REQUIREMENTS
Repeat only the lines below that run from the line with "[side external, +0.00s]" to the line with "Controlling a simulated", ends included; skip every picture.

Some records

========================================

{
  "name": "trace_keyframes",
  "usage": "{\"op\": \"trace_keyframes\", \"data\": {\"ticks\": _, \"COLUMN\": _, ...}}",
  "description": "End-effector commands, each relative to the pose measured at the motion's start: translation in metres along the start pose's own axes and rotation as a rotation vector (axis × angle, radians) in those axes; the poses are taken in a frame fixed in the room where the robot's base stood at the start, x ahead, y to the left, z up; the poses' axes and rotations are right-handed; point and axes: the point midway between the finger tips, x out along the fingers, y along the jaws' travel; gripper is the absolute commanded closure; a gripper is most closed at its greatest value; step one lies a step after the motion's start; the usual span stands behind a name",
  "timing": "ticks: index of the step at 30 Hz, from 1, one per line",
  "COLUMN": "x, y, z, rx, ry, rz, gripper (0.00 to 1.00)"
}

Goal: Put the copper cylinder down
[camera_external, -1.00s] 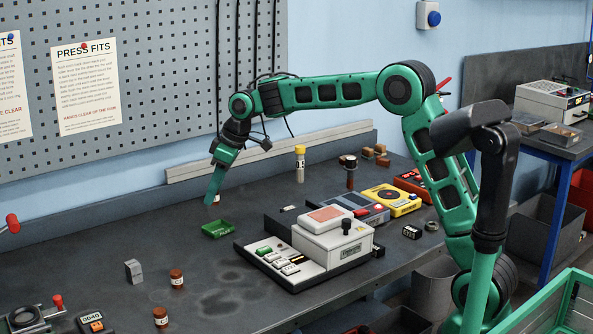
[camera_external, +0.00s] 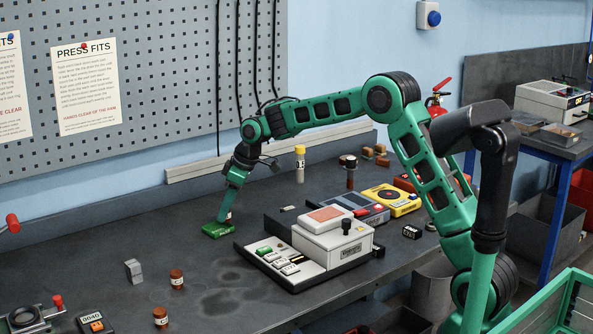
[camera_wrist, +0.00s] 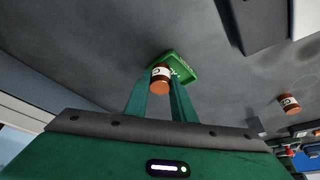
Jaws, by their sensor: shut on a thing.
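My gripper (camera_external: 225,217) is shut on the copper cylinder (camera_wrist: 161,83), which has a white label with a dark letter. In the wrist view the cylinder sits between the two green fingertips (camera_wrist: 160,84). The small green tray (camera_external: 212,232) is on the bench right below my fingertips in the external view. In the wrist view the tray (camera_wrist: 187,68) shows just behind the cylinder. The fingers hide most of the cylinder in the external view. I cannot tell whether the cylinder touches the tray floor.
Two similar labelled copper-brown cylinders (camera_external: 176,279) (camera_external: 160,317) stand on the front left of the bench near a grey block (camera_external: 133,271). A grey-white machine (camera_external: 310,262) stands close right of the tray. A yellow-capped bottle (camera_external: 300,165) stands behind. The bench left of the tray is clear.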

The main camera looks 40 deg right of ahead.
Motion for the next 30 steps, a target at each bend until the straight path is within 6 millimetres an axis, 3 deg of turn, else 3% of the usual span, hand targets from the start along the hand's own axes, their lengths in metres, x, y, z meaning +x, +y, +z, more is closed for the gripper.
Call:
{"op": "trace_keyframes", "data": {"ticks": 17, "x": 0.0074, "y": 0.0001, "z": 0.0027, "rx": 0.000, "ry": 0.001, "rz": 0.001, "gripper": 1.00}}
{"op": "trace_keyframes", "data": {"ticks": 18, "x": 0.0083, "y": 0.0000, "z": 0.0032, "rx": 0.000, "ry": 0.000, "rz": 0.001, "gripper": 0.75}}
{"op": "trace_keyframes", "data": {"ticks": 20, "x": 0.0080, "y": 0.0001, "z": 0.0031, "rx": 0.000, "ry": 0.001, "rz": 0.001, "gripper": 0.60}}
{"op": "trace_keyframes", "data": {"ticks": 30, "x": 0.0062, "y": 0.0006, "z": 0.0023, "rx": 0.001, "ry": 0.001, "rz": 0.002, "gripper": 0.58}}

========================================

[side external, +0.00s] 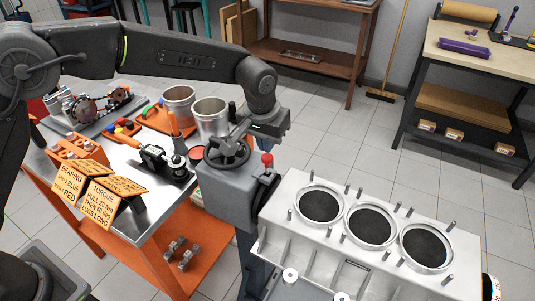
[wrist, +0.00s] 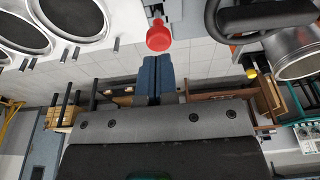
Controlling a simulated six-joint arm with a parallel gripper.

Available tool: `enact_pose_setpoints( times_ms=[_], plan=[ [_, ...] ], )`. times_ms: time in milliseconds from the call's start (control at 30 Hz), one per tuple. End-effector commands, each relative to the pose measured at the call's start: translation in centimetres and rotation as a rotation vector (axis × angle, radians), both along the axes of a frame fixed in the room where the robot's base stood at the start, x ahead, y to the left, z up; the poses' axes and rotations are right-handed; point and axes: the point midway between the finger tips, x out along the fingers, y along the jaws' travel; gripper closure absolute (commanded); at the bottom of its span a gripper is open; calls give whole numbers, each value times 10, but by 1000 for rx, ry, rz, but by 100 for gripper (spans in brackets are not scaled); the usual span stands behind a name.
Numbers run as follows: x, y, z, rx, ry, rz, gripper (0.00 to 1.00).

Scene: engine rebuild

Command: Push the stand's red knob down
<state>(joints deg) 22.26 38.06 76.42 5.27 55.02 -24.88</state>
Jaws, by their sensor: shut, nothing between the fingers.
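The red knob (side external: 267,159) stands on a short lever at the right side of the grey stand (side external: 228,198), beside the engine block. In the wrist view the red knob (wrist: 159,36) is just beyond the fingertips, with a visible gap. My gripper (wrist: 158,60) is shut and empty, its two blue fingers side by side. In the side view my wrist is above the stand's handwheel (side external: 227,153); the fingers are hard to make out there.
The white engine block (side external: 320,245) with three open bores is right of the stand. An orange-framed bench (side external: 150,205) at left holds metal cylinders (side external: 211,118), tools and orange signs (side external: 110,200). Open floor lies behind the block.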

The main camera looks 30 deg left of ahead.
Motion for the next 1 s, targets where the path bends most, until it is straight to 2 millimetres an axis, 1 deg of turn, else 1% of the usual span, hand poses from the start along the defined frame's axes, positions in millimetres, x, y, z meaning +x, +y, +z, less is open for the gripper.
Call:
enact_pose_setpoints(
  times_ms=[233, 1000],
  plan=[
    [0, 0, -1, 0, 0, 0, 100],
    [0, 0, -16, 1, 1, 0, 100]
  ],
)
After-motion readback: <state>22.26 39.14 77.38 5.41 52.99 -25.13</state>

========================================

TASK OUTPUT
[side external, +0.00s] 
[wrist, +0.00s] 
Controlling a simulated six-joint arm with a parallel gripper.

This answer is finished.